Required work: Write the data out again exactly, with no pictures.

** begin Source material **

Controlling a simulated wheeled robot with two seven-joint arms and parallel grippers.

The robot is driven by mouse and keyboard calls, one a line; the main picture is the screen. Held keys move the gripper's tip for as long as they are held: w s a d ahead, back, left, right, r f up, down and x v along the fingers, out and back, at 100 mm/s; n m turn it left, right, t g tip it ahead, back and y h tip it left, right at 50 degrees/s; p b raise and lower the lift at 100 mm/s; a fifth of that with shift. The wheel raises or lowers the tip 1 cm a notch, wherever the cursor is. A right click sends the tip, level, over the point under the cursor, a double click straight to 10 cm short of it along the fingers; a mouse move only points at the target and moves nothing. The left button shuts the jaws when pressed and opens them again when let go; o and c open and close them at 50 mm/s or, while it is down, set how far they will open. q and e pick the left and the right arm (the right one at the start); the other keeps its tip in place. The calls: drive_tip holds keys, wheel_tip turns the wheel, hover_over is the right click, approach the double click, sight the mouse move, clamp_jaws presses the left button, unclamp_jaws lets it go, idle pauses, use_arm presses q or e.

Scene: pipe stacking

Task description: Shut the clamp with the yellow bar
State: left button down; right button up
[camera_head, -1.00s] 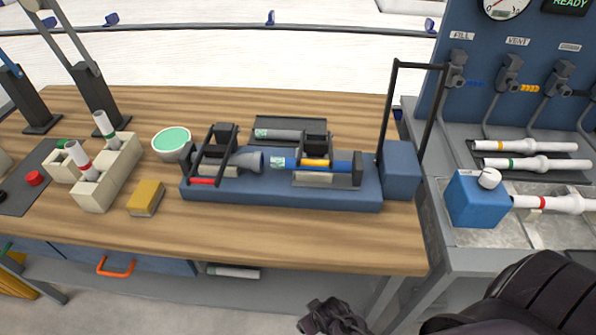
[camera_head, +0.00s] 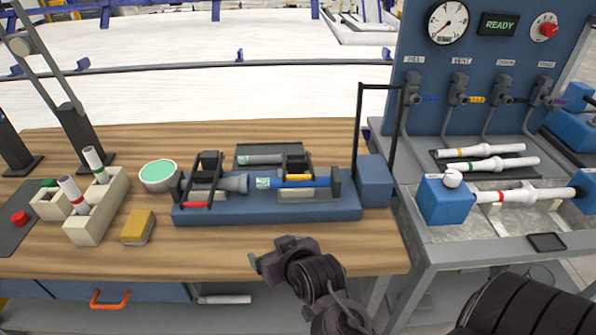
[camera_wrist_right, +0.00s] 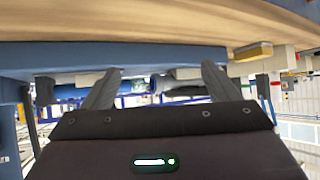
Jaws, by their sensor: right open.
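The yellow bar (camera_head: 298,177) lies level by the right-hand black clamp (camera_head: 294,164) on the blue fixture (camera_head: 262,211). It is close above a blue pipe (camera_head: 315,184); I cannot tell whether this clamp is open or shut. A red bar (camera_head: 196,205) lies low at the front left, by the other black clamp (camera_head: 207,165). A grey pipe piece (camera_head: 234,183) is between the clamps. My right gripper (camera_head: 270,256) is in front of the table's front edge, apart from the fixture. In the wrist view its fingers (camera_wrist_right: 160,82) are spread and empty. My left gripper is out of view.
A tall black frame (camera_head: 381,87) stands upright by a blue block (camera_head: 375,181) at the fixture's right end. A yellow sponge (camera_head: 138,227), a green-filled dish (camera_head: 159,174) and a pipe holder (camera_head: 89,222) stand left. The front strip of tabletop is clear.

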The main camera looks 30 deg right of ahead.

** end Source material **

Reply to the exercise:
Controlling a simulated wheeled robot with two seven-joint arms and parallel grippers.

The robot is driven by mouse and keyboard calls, one a line; the main picture is the screen. Held keys move the gripper's tip for as long as they are held: w s a d ahead, back, left, right, r f up, down and x v along the fingers, out and back, at 100 mm/s; n m turn it left, right, t g tip it ahead, back and y h tip it left, right at 50 degrees/s; p b raise and lower the lift at 100 mm/s; a fifth of that with shift. The wheel raises or lowers the tip 1 cm a notch, wherever the cursor is. A right click sends the tip, level, over the point under the cursor, a double click straight to 10 cm short of it along the fingers; a mouse move only points at the target and moves nothing. The left button shuts the jaws when pressed and opens them again when let go; o and c open and close them at 50 mm/s or, while it is down, set how far they will open. q and e pick the left and the right arm (the right one at the start); the other keeps its tip in place. The calls: drive_tip holds keys, wheel_tip turns the wheel, hover_over is the right click, approach the double click, sight the mouse move, clamp_jaws presses the left button, unclamp_jaws lets it go, idle pauses, use_arm presses q or e.

Scene: pipe stacking

Task description: Shut the clamp with the yellow bar
State: left button down; right button up
[camera_head, -1.00s] 
[camera_head, +0.00s] 
[camera_wrist_right, +0.00s] 
Jaws, by their sensor: right open.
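The yellow bar (camera_head: 298,177) lies level by the right-hand black clamp (camera_head: 294,164) on the blue fixture (camera_head: 262,211). It is close above a blue pipe (camera_head: 315,184); I cannot tell whether this clamp is open or shut. A red bar (camera_head: 196,205) lies low at the front left, by the other black clamp (camera_head: 207,165). A grey pipe piece (camera_head: 234,183) is between the clamps. My right gripper (camera_head: 270,256) is in front of the table's front edge, apart from the fixture. In the wrist view its fingers (camera_wrist_right: 160,82) are spread and empty. My left gripper is out of view.
A tall black frame (camera_head: 381,87) stands upright by a blue block (camera_head: 375,181) at the fixture's right end. A yellow sponge (camera_head: 138,227), a green-filled dish (camera_head: 159,174) and a pipe holder (camera_head: 89,222) stand left. The front strip of tabletop is clear.

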The main camera looks 30 deg right of ahead.

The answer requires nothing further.